From The Globe and Mail
Your teenage child wants to change homes and live with your ex.
Fifteen-year-old Logan says to his mother, “Mom, I want to live at Dad’s.”
His mother responds, “You don’t like it here because I have rules. You just think you’ll be able to do anything you want living at your father’s, because he doesn’t care.”
“No, maybe I want to live there because you treat me like I’m a six-year-old. Dad said I could live there and that’s what I’m going to do.”
What if you feel that changing homes would truly not be in your kid’s best interest? What do you do?
What not to do
Don’t focus all of your efforts on trying to prevent it.
In my experience, flat-out prohibition – “No, you are not going to live at your father’s” – usually doesn’t work. And if you and your ex-spouse end up in court, judges tend to support what teenagers say they want, unless one parent can prove that the other home is truly unfit.
You can try to convince your kid that it is a mistake, but that can swiftly alienate more than help.
What to do
If you feel that changing homes would be a mistake for your child, by all means tell him or her what you think.

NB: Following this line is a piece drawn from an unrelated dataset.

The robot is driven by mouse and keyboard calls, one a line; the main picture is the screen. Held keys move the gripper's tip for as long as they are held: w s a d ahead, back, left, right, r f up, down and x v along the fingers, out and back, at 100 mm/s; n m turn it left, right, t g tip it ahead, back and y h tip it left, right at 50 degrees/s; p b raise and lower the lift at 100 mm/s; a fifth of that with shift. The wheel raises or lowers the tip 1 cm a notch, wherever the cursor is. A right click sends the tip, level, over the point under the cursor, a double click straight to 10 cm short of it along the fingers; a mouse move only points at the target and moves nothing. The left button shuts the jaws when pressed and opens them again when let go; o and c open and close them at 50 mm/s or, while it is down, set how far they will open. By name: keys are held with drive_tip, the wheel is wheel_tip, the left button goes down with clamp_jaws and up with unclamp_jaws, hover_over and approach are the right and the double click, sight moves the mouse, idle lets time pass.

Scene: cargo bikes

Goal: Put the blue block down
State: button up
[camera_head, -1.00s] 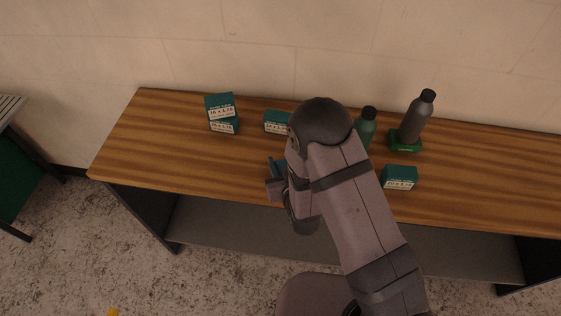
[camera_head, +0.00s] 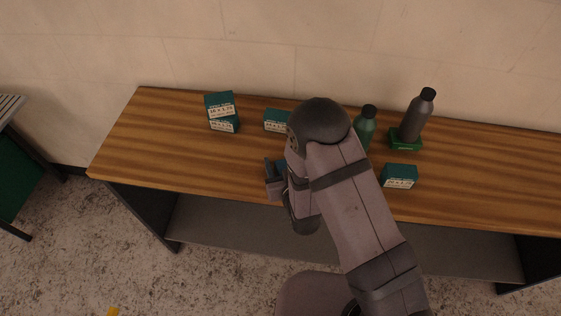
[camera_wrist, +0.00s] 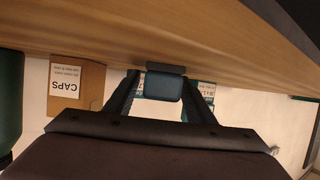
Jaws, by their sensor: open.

But also be prepared for the fact that, despite your best efforts, your child may still go to live with his or her other parent.
In the life of a teenager whose parents live apart, there are many chapters in the saga that is their teenage years. Much is in flux: relationships with friends, school achievements, self-esteem, their place in the world. All of these things change. Many dramas unfold.
Your role in your child’s life will change as well. Once they leave, they may come back … and maybe leave again. You have a very important role – very important. You want to continue to be there for them. And that is a role you must continue to inhabit, regardless of which parent they may live with at any given stage of their adolescent years.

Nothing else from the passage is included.